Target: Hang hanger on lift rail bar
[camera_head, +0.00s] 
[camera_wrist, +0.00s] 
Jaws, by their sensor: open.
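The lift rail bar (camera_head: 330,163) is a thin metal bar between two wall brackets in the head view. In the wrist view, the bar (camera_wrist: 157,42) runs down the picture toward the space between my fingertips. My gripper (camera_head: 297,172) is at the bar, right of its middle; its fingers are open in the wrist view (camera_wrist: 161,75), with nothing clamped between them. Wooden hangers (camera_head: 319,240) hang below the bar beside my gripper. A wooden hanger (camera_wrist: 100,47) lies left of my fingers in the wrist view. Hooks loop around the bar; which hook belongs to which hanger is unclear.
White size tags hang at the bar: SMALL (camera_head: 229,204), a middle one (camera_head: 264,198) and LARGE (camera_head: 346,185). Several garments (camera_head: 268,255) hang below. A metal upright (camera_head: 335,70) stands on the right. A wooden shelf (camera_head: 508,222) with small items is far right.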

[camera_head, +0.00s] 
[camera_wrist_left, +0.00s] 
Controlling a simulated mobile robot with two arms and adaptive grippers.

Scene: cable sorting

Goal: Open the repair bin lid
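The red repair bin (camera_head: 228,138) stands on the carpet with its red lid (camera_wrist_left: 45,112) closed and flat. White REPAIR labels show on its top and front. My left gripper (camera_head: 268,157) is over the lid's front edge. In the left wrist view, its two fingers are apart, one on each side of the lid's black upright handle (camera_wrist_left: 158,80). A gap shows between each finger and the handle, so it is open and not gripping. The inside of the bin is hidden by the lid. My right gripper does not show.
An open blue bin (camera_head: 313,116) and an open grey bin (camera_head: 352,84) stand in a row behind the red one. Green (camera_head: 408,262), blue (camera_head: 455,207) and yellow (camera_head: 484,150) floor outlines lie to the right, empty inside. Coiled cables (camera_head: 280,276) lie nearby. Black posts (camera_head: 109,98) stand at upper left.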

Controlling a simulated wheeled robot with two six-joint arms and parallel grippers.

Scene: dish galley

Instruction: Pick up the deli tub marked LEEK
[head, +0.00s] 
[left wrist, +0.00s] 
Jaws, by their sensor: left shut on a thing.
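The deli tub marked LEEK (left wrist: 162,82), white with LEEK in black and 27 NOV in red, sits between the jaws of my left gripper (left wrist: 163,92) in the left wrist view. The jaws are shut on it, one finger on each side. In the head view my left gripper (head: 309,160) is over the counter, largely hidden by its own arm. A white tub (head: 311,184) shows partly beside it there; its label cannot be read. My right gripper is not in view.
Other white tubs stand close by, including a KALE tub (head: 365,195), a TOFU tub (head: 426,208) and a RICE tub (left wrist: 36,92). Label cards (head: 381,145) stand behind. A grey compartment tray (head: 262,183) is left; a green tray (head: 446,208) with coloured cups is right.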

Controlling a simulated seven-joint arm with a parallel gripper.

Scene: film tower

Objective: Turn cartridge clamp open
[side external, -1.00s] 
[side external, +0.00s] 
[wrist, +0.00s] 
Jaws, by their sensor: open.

EXERCISE: Exact reproduction is required: output the lines from the start of the entries above through the line with "[camera_wrist, +0.00s]".

SOLUTION TO THIS PROBLEM:
Target: Hang hanger on lift rail bar
[camera_head, +0.00s] 
[camera_wrist, +0.00s] 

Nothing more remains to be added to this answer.